I have always appreciated

this little bit from Loehe's Three Books on the Church, particularly the parts I've bolded:

From its knowledge of human nature it knows that men will sooner open their hearts to the truth when it is gladly but sparingly imparted than when they hear its voice speaking constantly.  Therefore it understands how to give people enough of its means but not too much.  It does not consider it an insult, nor is it eager to interpret it as an insult, when someone says, “This pastor thinks it is enough if he preaches, catechizes, administers the sacraments, hears confessions, and comforts the sick!”  It knows that even the most faithful pastors do not do enough of this.  It has little use for multiplying pastoral duties but treasures those which are commanded in the Scriptures and have been recognized since ancient times.  To many people it is something novel that a man should not be a jack of many trades but a master of the few precious means, yet this is what the church has always thought.  In a word, it accomplishes much through a few means. …
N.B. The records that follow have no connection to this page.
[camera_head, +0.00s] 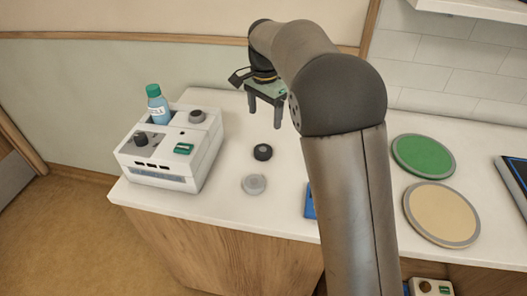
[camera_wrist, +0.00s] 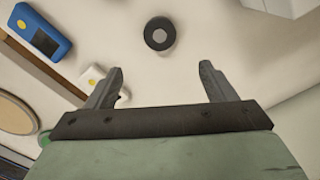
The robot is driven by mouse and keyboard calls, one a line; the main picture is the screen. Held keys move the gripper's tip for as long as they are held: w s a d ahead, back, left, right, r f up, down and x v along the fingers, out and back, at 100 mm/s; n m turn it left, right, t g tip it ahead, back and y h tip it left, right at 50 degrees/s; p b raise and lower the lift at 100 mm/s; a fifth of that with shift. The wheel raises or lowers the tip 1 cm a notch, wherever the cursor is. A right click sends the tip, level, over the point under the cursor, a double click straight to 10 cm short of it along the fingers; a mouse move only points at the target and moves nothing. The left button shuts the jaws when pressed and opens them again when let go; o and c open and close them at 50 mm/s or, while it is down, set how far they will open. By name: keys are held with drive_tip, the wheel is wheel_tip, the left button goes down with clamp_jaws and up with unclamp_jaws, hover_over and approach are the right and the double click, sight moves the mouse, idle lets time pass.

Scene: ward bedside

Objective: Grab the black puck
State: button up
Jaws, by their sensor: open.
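The black puck (camera_head: 263,152) sits on the white counter, right of a white box-shaped unit. In the wrist view the puck (camera_wrist: 160,33) shows as a dark ring with a pale centre, ahead of and roughly midway between my fingertips. My gripper (camera_head: 265,115) points down above the counter, behind the puck in the head view. Its two fingers (camera_wrist: 161,68) are apart with nothing between them. The puck is clear of the fingers in both views.
A pale grey disc (camera_head: 253,184) lies just in front of the puck. A blue device (camera_head: 310,201) is partly hidden by my arm. Green (camera_head: 423,157) and beige (camera_head: 441,213) round plates lie at right.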

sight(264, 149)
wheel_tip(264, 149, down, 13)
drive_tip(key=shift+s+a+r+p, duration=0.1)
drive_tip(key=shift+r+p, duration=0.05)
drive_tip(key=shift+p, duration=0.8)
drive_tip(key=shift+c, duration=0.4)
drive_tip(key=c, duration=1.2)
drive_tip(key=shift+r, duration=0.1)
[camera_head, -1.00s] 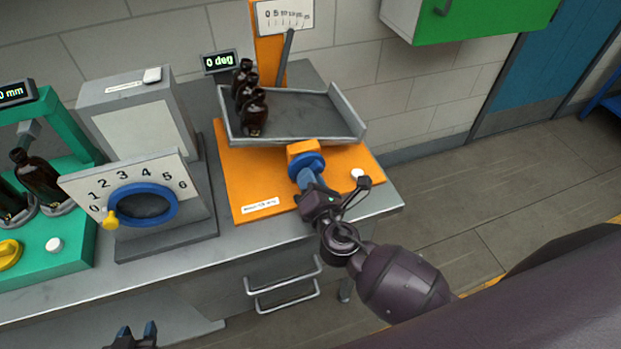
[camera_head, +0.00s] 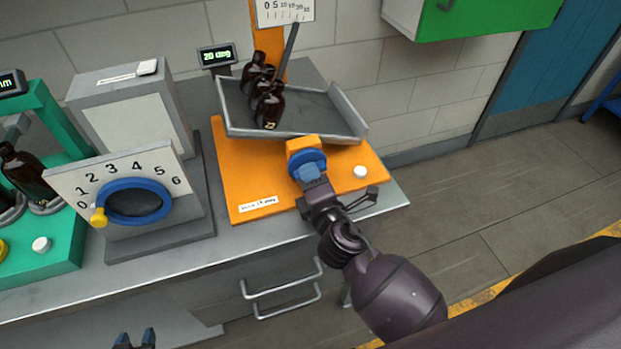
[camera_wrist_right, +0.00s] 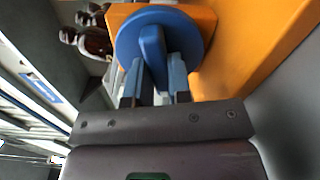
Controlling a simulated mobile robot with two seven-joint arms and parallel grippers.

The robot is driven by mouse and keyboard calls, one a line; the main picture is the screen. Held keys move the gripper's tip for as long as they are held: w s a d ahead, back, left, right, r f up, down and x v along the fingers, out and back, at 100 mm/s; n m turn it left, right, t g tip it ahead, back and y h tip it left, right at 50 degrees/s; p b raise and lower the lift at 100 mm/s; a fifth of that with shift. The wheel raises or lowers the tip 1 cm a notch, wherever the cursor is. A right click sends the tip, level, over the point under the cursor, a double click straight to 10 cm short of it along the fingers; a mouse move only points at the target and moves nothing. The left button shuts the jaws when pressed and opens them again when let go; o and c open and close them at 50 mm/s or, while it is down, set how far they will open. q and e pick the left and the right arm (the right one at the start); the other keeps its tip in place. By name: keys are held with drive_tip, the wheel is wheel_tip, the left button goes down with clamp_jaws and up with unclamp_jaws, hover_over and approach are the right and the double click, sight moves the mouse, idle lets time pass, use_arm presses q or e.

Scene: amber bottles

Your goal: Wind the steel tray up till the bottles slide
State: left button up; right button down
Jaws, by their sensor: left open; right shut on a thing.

It is enough, and more than enough, if a man just carries out the ancient duties of a pastor.  Superfluous and even a hindrance is the officiousness of modern pastors.  Here the slogan should be, “Not many, but much.”  The poverty of our fathers is richer than the wealth of their opponents.  It is through alternating periods of withdrawal and public appearance, stillness and publicity, through persistent use of Word and sacrament, through giving of a quiet but full measure, through modesty and steadfastness that the Lutheran church attains its goals.

Pastors need to be encouraged in this regard, because there are always voices suggesting that they're wasting their time if they are not doing X, and X signifies something OTHER than working on sermons or instruction, administering the sacraments, hearing confessions and visiting the sick and homebound. Parishes that have a pastor that devotes himself to those duties know what a blessing from God they have received; but it doesn't hurt to remind your pastor that you are blessed that he focuses on what God has given him to do and doesn't make up other busyness of his own or accept other busyness from busybodies.